§ **YOUR TASK**
Beginning with the line where "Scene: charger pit" appears, retype every remaining line of the data below, both the first and last included.

§ **DATA EXCERPT**
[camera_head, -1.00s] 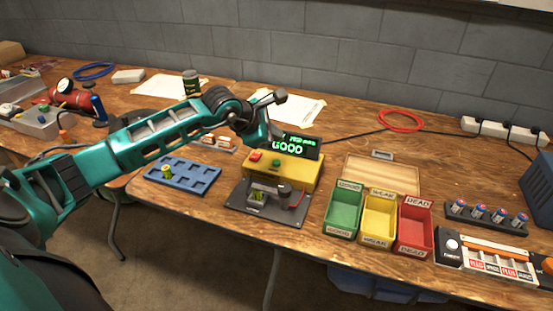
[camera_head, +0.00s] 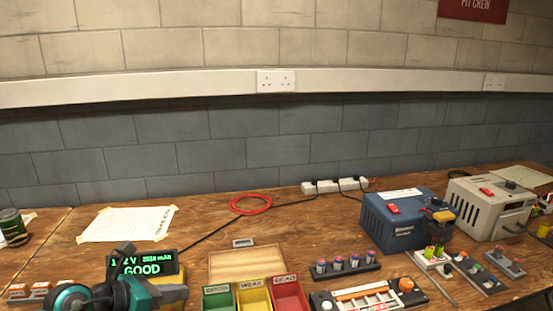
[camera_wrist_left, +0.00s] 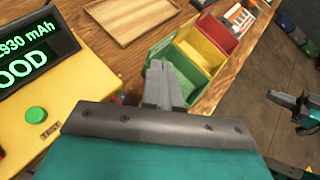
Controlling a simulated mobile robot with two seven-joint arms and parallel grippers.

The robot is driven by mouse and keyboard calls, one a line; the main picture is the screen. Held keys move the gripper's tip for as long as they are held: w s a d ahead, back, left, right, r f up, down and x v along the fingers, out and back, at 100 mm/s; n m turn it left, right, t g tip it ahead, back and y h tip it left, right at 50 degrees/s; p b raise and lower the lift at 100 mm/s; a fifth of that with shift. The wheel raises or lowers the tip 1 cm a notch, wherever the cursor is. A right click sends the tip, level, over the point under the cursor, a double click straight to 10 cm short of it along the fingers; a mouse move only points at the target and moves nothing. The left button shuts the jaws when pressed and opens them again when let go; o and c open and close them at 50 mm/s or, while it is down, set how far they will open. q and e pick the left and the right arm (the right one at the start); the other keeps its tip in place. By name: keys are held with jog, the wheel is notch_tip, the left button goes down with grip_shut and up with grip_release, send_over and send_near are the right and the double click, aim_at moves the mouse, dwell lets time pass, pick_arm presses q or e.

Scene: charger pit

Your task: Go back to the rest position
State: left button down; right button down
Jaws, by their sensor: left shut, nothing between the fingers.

§ **REPLY**
Scene: charger pit

Your task: Go back to the rest position
State: left button down; right button down
Jaws, by their sensor: left shut, nothing between the fingers.

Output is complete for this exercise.